Lian et al, Phys. Rev. A 110, 063121 (2024)

Crossed optical dipole traps (ODTs) provide three-dimensional confinement of cold atoms and other optically trappable particles. However, the need to maintain the intersection of the two trapping beams poses strict requirements on alignment stability, and limits the ability to move the trap. Here we demonstrate a novel crossed ODT design that features inherent stability of the beam crossing, allowing the trap to move and remain aligned. The trap consists of a single high-power laser beam, imaged back onto itself at an angle to form a crossed trap. Self-aligning behavior results from employing an imaging system with positive magnification tuned precisely to unity. We employ laser-cooled samples of lithium-6 atoms to demonstrate that the trap remains well-aligned over a 4.3 mm travel range along an axis approximately perpendicular to the plane containing the crossed beams. Our scheme can be applied to bring an atomic cloud held in a crossed ODT close to a surface or field source for various applications in quantum simulation, sensing, and information processing.

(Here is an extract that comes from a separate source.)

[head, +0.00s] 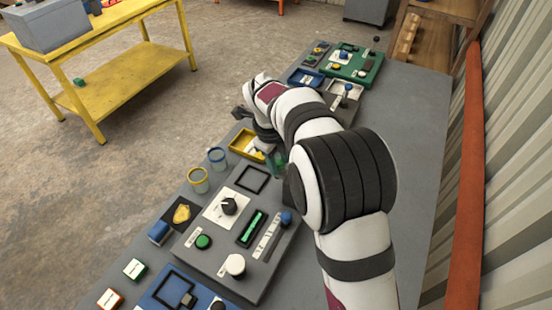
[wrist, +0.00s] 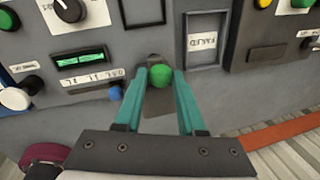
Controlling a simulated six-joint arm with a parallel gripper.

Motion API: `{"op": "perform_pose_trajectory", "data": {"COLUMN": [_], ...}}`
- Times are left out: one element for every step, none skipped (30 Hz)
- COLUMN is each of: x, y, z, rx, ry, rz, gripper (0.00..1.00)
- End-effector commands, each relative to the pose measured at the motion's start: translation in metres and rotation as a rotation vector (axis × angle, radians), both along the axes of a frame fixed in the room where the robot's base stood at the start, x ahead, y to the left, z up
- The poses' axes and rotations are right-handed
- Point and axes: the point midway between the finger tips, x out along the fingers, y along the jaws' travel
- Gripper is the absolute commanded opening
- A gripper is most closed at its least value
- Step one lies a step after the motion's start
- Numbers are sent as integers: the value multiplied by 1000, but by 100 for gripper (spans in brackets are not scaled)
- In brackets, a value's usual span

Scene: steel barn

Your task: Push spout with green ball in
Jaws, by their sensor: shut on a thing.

Zhang and Sommer, Phys. Rev. Research 4, 023231 (2022)

Transport in strongly interacting Fermi gases provides a window into the nonequilibrium behavior of strongly correlated fermions. In particular, the interface between a strongly polarized normal gas and a weakly polarized superfluid at finite temperature presents a model for understanding transport at normal-superfluid and normal-superconductor interfaces. An excess of polarization in the normal phase or a deficit of polarization in the superfluid brings the system out of equilibrium, leading to transport currents across the interface. We implement a phenomenological mean-field model of the unitary Fermi gas, and investigate the transport of spin and mass under nonequilibrium conditions. We consider independently prepared normal and superfluid regions brought into contact, and calculate the instantaneous spin and mass currents across the normal-superfluid (NS) interface. For an unpolarized superfluid, we find that spin current is suppressed below a threshold value in the driving chemical potential differences, while the threshold nearly vanishes for a critically polarized superfluid. The mass current can exhibit a threshold in cases where Andreev reflection vanishes, while in general Andreev reflection prevents the occurrence of a threshold in the mass current. Our results provide guidance to future experiments aiming to characterize spin and mass transport across NS interfaces.